When perceived libel gets deadly

My July column for the South Carolina Press Association:



There is obviously no justification for the shootings at the Capital Gazette in Annapolis, Md., which killed five of the newspaper’s staff and injured two. But in the aftermath of the incident many have looked for causes, including President Trump’s anti-media diatribes and the troubled history of the alleged shooter, Jarrod Ramos.

Ramos had a long running dispute with the newspaper, stemming from a 2011 column about his guilty plea for criminal harassment of a high school classmate online. He sued the newspaper, its editor and the columnist for libel, representing himself. His lawsuit was dismissed in 2013, primarily because the statements in the column that Ramos claimed harmed his reputation had come directly from court and other official documents, and because Ramos had not shown that the statements were false. The Maryland Court of Special Appeals upheld the dismissal in 2015. The appeals court wrote that Ramos’ suit “reveal[ed] a fundamental failure to understand what defamation law is and, more particularly, what defamation law is not.” The state’s highest court rejected two efforts by Ramos in 2015 and 2016 to further appeal the decision.

The majority of defamation lawsuits actually are dismissed prior to trial: studies that I conducted for the Media Law Resource Center found that 72.9 percent of cases filed against media entities on defamation and related claims were dismissed soon after they were filed. Of those that survived a motion to dismiss, summary judgment was fully granted in 78.3 percent of cases. Since 1980, an average of only 17.1 cases have actually proceeded to trial each year.

But it’s important to remember that every case, including the ones that are dismissed, involves someone who is aggrieved about something that was published in the media. Legally they may not have a case. But the media item likely still has had an impact, maybe even a profound personal and/or professional impact, on the person, people or institution(s) mentioned.

Again, this does not excuse the horror that Ramos caused in Annapolis. But it’s important to remember that while the law provides extensive protection to the media against libel and other legal threats, it also implicitly imposes an obligation on the media to be responsible and fair in their coverage, and cognizant of the impact that they have.

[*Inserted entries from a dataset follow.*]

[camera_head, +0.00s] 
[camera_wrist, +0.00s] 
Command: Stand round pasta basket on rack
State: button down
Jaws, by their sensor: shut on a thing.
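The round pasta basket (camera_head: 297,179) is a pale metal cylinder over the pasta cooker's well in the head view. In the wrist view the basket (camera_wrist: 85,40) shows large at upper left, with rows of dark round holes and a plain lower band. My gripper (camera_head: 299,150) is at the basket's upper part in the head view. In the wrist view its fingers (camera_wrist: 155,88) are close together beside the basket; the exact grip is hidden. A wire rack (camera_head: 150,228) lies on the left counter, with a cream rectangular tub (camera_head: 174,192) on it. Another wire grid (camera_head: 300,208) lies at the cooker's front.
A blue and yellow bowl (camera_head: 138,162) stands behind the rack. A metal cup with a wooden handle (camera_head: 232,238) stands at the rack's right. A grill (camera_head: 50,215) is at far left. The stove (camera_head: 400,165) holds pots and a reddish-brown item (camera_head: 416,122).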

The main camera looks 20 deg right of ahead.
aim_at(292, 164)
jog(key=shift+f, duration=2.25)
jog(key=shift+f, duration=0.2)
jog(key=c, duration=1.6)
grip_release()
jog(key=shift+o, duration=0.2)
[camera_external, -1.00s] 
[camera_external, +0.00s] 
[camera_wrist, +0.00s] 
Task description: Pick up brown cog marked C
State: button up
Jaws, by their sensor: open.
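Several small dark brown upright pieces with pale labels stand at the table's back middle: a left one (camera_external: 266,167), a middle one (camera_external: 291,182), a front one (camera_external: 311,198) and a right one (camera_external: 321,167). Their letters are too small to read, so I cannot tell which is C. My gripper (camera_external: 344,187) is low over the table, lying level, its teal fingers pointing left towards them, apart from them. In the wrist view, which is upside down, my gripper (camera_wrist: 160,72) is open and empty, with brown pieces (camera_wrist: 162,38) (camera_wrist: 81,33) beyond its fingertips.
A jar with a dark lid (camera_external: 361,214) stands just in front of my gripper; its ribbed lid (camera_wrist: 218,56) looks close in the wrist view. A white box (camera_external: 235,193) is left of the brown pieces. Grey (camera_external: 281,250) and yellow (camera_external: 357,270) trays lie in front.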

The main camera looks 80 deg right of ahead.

New Ruling Offers Cell Location Privacy: Last month I wrote about the Justice Department’s accessing of reporter Ali Watkins’s e-mail and phone records as part of a leak investigation, and mentioned that whenever there is any third party involved in a communication that has a record that the communication occurred, the government can access that information relatively easily, based on the theory that the reporter has willingly shared the information with a third party and thus has no reasonable expectation of privacy in this information.

As one example of such a scenario, I mentioned cell phone records. Since call and data information—numbers called, the duration of each call, data sent and received, and the location where the phone was located during these transfers—is retained by the cell phone company for billing and other purposes, I said it was accessible by law enforcement in leak and other investigations.

But last month the U.S. Supreme Court ruled that the “third party” doctrine does not apply to cell phone location records, and that law enforcement agencies seeking such information must obtain a warrant from a judge, rather than simply request it from the cell provider. Requiring a judicial order means that privacy and First Amendment concerns will now receive some level of consideration before the information is turned over, and that a reporter whose records are being sought can now have the opportunity to challenge the request for the records.

"Just because you have to entrust a third party with your data doesn't necessarily mean you should lose all Fourth Amendment protections in it," Chief Justice John Roberts wrote for the majority in the case, Carpenter v. U.S. The case involved the FBI’s collection of four months of cell phone location data of a robbery suspect, whose phone was found to be in the vicinity of four robberies.

The new requirement applies only to government efforts to obtain cell phone location information, other information retained by cell phone providers—particularly call and text message senders and recipients, and call duration—can still be obtained by law enforcement without a warrant. So the new decision offers some privacy, but only for one type of information that cell phone providers collect.